Thomas Boch

Thomas Boch (* 23. Oktober 1810 in Hanau; † 20. August 1878[1] in Witzenhausen) war ein kurhessischer, später preußischer Verwaltungsbeamter. Er war Landrat in den Kreisen Gelnhausen (1849–1851), Wolfhagen (1865–1868) und Witzenhausen (1868–1878).

Leben

Boch wurde als Sohn des Kaufmanns Johann Georg Boch in Hanau geboren. Am Ort seines ersten beruflichen Einsatzes heiratete er am 26. November 1843 im Alter von 33 Jahren Friederike Kreibaum in Eschwege.

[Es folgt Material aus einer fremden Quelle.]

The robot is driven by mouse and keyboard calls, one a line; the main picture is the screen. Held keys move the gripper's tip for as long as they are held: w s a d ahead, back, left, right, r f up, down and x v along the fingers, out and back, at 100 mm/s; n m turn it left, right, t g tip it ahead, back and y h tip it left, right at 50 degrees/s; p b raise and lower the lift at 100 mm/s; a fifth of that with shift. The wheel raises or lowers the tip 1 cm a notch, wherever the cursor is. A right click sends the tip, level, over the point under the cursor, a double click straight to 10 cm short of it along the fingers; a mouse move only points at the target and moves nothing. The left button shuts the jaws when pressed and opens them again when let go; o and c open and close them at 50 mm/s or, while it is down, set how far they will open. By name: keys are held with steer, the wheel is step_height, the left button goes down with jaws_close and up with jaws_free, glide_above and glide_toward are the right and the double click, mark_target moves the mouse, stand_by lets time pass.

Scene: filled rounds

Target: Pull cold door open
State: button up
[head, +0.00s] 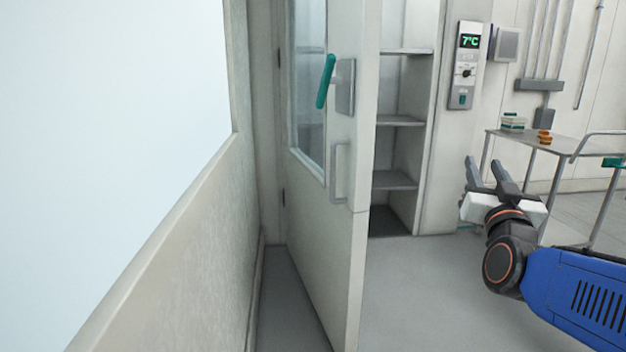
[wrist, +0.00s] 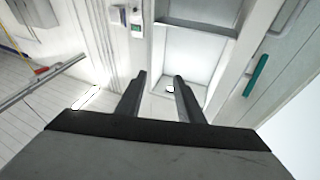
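The cold door (head: 335,245) stands swung wide open at the centre of the head view, with a window in its upper part. It carries a teal lever (head: 325,81) on a grey plate and a grey pull handle (head: 339,172) below. The lever also shows at the right of the wrist view (wrist: 256,75). Behind the door, the cold room's shelves (head: 397,120) are visible. My gripper (head: 471,172) is right of the door, apart from it and touching nothing. In the wrist view its two fingers (wrist: 160,80) are spread with nothing between them.
A control panel (head: 466,65) reading 7°C is on the wall right of the opening. A metal cart (head: 555,143) with small boxes and orange items stands at the right. A wall with a large pale pane (head: 110,120) runs close along the left. Floor (head: 400,290) before the opening is clear.

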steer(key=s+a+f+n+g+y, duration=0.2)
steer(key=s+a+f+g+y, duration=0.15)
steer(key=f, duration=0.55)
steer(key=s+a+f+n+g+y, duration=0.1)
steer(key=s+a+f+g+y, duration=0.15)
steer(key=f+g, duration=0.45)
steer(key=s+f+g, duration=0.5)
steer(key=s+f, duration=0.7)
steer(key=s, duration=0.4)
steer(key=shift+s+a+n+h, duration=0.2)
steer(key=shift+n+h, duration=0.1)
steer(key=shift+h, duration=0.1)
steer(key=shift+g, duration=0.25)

Am 17. Mai 1827 war er als Student der Rechte an der kurhessischen Landes-Universität in Marburg immatrikuliert und nach dem Studium und dem Examen als Praktikant am Kreisamt (später Landratsamt) in Hanau und während seiner Referendarzeit bei der Provinzregierung und der Polizeidirektion in Hanau sowie bei den Kreisämtern Gelnhausen und Schlüchtern tätig.

Am 28. November 1838 ernannte ihn das Ministerium in Kassel zum Kreissekretär in Eschwege und versetzte ihn 1843 nach Hofgeismar. Rund zehn Jahre später, am 5. August, im Revolutionsjahr 1848, übertrug man ihm kommissarisch das Amt des Landrats des Kreises Gelnhausen.

In den beiden Revolutionsjahren 1848/49 änderte sich auch die Verwaltungsgliederung so manchen deutschen Landes, in Kurhessen wurden die Regierungen der Provinzen, die Residenz- und Provinzial-Polizei-Direktionen und auch die Kreisämter aufgehoben.[2] Es wurden für die früheren Provinzen Bezirke mit einem Bezirksvorstand gebildet und Verwaltungsämter als Bezirks-Unterbehörden.[3] Für das Verwaltungsamt Gelnhausen wurde Boch am 18. Januar 1849 zum Ersten Verwaltungsbeamten ernannt. Ende 1849 war die deutsche Revolution mit der Nationalversammlung in der Frankfurter Paulskirche und ihrer Verfassung zwar gescheitert, in Kurhessen bahnte sich jedoch ein neuer Konflikt an.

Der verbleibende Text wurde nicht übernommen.